İşin bu tarafını konuşmaya başlayınca, 12 Eylül'le ortaya çıkan askeri rejimin, 24 Ocak (1980) kararlarının sadık bir uygulayıcısı olduğunu da görmek gerekir. Sözün kısası, darbenin siyasi boyutuyla hesaplaşmakta ısrar edenler, işin iktisadi tarafını ısrarla yok sayarlar.
12 Eylül aynı zamanda bir iktisadi model dayatmıştır ülkemize.
* * *
Türkiye, dünyanın nereye gideceğini doğru okuduğu için mi, yoksa Paul Henze'in 'Bizim çocuklar başardı' sözünde işaret edildiği üzere kendisine doğru 'okutulduğu' için mi böyle bir yolu seçti? Bunu tartışabiliriz.

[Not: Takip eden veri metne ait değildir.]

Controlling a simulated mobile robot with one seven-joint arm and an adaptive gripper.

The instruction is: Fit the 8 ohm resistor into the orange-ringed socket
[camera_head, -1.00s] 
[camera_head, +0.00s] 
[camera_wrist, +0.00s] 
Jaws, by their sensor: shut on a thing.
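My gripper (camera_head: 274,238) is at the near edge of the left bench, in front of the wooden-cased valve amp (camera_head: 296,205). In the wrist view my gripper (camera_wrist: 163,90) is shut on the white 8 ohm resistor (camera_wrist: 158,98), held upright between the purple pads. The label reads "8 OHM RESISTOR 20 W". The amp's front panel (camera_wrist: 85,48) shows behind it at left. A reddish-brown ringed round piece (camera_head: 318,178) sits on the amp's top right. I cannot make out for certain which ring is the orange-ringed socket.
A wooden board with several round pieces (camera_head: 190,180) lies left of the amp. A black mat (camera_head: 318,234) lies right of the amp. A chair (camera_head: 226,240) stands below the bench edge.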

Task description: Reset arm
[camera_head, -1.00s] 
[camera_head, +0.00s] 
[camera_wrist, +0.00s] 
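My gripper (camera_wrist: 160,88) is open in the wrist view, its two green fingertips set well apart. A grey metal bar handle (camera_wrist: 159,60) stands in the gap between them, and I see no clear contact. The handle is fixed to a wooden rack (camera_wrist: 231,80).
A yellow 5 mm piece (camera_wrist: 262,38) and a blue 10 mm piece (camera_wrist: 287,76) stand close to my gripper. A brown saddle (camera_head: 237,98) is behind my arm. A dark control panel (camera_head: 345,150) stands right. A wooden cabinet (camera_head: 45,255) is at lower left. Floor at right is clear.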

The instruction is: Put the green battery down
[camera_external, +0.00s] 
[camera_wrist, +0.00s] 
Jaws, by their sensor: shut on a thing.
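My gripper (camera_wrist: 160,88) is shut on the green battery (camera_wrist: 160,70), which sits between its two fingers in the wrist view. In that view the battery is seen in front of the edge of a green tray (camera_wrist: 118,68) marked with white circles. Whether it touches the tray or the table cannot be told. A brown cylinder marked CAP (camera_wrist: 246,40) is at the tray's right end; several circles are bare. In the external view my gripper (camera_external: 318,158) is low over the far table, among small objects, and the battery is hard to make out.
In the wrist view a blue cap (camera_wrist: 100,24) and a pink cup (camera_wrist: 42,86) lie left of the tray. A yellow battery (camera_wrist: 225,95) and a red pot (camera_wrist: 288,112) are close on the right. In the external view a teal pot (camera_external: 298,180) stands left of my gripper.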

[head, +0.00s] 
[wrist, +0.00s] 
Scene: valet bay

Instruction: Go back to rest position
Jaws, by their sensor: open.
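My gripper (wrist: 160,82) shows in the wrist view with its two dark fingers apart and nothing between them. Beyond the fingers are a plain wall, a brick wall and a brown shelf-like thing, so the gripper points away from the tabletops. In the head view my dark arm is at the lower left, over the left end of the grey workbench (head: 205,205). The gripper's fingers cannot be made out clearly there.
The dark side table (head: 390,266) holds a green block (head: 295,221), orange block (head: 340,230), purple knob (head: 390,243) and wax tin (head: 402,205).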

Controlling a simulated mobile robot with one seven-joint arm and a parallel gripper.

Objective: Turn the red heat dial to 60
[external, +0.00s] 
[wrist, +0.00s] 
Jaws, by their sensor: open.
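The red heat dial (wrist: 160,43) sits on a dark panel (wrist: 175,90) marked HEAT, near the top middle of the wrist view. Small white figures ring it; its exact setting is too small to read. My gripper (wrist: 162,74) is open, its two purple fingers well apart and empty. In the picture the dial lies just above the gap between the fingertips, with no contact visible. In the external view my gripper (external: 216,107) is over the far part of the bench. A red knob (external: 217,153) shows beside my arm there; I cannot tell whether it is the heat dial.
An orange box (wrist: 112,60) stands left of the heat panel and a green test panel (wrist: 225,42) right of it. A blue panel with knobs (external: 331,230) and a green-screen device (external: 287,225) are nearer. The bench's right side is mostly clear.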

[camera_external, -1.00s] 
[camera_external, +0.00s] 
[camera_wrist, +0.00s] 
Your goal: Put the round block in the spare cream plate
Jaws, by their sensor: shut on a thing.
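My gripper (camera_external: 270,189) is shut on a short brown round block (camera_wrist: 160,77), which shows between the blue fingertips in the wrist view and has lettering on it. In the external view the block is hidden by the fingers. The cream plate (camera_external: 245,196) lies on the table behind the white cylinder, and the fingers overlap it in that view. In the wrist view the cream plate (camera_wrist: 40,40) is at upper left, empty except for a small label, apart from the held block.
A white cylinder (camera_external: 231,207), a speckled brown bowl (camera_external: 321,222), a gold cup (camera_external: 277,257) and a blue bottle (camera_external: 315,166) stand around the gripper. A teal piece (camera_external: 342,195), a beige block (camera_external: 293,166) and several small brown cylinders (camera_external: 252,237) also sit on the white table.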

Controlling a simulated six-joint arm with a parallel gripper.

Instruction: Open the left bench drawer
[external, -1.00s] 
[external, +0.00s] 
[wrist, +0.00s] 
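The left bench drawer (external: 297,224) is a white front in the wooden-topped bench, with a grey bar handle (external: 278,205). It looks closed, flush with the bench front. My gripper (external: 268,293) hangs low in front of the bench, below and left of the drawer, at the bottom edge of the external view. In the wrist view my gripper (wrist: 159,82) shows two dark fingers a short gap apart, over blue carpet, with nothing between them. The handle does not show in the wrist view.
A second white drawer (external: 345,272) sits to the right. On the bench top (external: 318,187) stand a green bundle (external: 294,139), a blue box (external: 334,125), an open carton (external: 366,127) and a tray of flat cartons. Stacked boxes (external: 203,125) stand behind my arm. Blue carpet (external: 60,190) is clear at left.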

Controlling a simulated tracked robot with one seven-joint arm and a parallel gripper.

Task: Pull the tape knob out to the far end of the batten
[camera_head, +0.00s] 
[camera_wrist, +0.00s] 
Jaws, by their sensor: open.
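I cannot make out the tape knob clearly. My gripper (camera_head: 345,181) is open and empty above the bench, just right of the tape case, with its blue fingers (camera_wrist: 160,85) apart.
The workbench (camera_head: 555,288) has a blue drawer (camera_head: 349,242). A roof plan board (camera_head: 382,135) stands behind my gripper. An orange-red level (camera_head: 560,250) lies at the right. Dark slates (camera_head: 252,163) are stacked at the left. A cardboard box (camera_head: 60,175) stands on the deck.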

Ancak 12 Eylül sabahı yönetime el koyan askerlerin, 24 Ocak bürokrasisiyle yola devam etmesi, hatta işin mimarlarından Turgut Özal'a siyaset sahnesinde 'geçit' vermesi, herhalde dikkat çekici bir işbirliği olsa gerek. O dönem askerler adına siyaset sahnesine çıkan/sürülen Turgut Sunalp'in, Özal'ın gelişini daha güçlü kılmak dışında bir misyonu olduğunu da hiç sanmıyorum.
* * *
Bugün gelinen noktada, dünyanın 'yeni bir düzen'e doğru ilerlediğine kimsenin şüphesi yok. Nitekim küresel çaptaki ekonomik krizin de yardımıyla bu yeni düzenin köşe taşları yavaş yavaş ortaya çıkmaya başladı. Türkiye'nin de masada yer aldığı G-20 zirvesi, bir karar alınamamış gibi görünse de, yeni dönemde kimin hangi sorumlulukları nasıl paylaşacağı yönünde önemli bir başlangıçtı.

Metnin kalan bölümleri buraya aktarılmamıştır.